((

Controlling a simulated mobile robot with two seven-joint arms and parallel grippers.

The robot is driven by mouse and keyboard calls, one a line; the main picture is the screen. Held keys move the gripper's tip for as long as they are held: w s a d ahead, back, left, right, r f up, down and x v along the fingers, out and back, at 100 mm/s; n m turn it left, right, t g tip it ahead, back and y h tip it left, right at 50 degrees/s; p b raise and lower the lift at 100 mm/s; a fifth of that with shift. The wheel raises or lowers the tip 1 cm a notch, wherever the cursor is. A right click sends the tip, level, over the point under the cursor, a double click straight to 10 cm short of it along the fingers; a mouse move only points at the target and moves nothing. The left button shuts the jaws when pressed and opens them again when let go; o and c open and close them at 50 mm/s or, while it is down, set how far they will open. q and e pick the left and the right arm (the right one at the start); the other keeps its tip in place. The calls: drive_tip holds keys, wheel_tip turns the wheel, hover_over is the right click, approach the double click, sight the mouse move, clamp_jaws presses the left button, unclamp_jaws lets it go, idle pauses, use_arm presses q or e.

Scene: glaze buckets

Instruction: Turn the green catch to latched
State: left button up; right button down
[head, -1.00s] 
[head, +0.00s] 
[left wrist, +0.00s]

))

## Task prompt
Copy out the whole listing exactly; please set it all down.

## Solution to the problem
Controlling a simulated mobile robot with two seven-joint arms and parallel grippers.

The robot is driven by mouse and keyboard calls, one a line; the main picture is the screen. Held keys move the gripper's tip for as long as they are held: w s a d ahead, back, left, right, r f up, down and x v along the fingers, out and back, at 100 mm/s; n m turn it left, right, t g tip it ahead, back and y h tip it left, right at 50 degrees/s; p b raise and lower the lift at 100 mm/s; a fifth of that with shift. The wheel raises or lowers the tip 1 cm a notch, wherever the cursor is. A right click sends the tip, level, over the point under the cursor, a double click straight to 10 cm short of it along the fingers; a mouse move only points at the target and moves nothing. The left button shuts the jaws when pressed and opens them again when let go; o and c open and close them at 50 mm/s or, while it is down, set how far they will open. q and e pick the left and the right arm (the right one at the start); the other keeps its tip in place. The calls: drive_tip holds keys, wheel_tip turns the wheel, hover_over is the right click, approach the double click, sight the mouse move, clamp_jaws presses the left button, unclamp_jaws lets it go, idle pauses, use_arm presses q or e.

Scene: glaze buckets

Instruction: Turn the green catch to latched
State: left button up; right button down
[head, -1.00s] 
[head, +0.00s] 
[left wrist, +0.00s]

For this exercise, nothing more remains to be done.